TASK OBJECTIVE = Reproduce each line exactly. Skip none.

SOURCE MATERIAL =
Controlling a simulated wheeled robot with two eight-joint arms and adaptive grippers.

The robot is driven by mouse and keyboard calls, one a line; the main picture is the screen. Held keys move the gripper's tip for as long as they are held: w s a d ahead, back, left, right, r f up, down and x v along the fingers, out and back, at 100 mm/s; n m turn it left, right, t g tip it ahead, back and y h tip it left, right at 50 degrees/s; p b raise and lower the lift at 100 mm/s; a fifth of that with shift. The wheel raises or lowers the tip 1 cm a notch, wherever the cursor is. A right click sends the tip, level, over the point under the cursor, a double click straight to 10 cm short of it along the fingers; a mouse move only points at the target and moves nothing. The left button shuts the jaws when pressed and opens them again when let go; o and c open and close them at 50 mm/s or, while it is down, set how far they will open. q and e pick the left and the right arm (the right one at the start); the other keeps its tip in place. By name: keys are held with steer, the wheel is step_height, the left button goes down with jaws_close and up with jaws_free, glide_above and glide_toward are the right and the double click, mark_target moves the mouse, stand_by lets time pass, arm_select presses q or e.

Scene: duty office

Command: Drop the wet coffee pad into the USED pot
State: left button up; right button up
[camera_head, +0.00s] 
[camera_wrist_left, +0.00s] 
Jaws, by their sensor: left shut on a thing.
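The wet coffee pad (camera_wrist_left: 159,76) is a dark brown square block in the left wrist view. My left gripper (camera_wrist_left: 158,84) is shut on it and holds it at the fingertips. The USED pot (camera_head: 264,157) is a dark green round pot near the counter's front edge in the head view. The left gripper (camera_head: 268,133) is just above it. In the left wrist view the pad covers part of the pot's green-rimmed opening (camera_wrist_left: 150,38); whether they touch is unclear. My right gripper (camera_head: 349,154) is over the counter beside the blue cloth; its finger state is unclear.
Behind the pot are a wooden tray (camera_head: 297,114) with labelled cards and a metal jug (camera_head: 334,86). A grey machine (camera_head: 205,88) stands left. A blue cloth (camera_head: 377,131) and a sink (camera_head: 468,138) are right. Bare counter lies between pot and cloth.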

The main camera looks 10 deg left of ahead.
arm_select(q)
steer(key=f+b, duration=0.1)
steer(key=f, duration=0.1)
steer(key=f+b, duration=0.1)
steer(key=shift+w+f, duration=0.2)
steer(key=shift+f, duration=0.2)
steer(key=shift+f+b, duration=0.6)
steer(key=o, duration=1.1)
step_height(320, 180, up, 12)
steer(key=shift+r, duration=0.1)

OUTPUT OF THE TASK =
Controlling a simulated wheeled robot with two eight-joint arms and adaptive grippers.

The robot is driven by mouse and keyboard calls, one a line; the main picture is the screen. Held keys move the gripper's tip for as long as they are held: w s a d ahead, back, left, right, r f up, down and x v along the fingers, out and back, at 100 mm/s; n m turn it left, right, t g tip it ahead, back and y h tip it left, right at 50 degrees/s; p b raise and lower the lift at 100 mm/s; a fifth of that with shift. The wheel raises or lowers the tip 1 cm a notch, wherever the cursor is. A right click sends the tip, level, over the point under the cursor, a double click straight to 10 cm short of it along the fingers; a mouse move only points at the target and moves nothing. The left button shuts the jaws when pressed and opens them again when let go; o and c open and close them at 50 mm/s or, while it is down, set how far they will open. q and e pick the left and the right arm (the right one at the start); the other keeps its tip in place. By name: keys are held with steer, the wheel is step_height, the left button goes down with jaws_close and up with jaws_free, glide_above and glide_toward are the right and the double click, mark_target moves the mouse, stand_by lets time pass, arm_select presses q or e.

Scene: duty office

Command: Drop the wet coffee pad into the USED pot
State: left button up; right button up
[camera_head, +0.00s] 
[camera_wrist_left, +0.00s] 
Jaws, by their sensor: left shut on a thing.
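The wet coffee pad (camera_wrist_left: 159,76) is a dark brown square block in the left wrist view. My left gripper (camera_wrist_left: 158,84) is shut on it and holds it at the fingertips. The USED pot (camera_head: 264,157) is a dark green round pot near the counter's front edge in the head view. The left gripper (camera_head: 268,133) is just above it. In the left wrist view the pad covers part of the pot's green-rimmed opening (camera_wrist_left: 150,38); whether they touch is unclear. My right gripper (camera_head: 349,154) is over the counter beside the blue cloth; its finger state is unclear.
Behind the pot are a wooden tray (camera_head: 297,114) with labelled cards and a metal jug (camera_head: 334,86). A grey machine (camera_head: 205,88) stands left. A blue cloth (camera_head: 377,131) and a sink (camera_head: 468,138) are right. Bare counter lies between pot and cloth.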

The main camera looks 10 deg left of ahead.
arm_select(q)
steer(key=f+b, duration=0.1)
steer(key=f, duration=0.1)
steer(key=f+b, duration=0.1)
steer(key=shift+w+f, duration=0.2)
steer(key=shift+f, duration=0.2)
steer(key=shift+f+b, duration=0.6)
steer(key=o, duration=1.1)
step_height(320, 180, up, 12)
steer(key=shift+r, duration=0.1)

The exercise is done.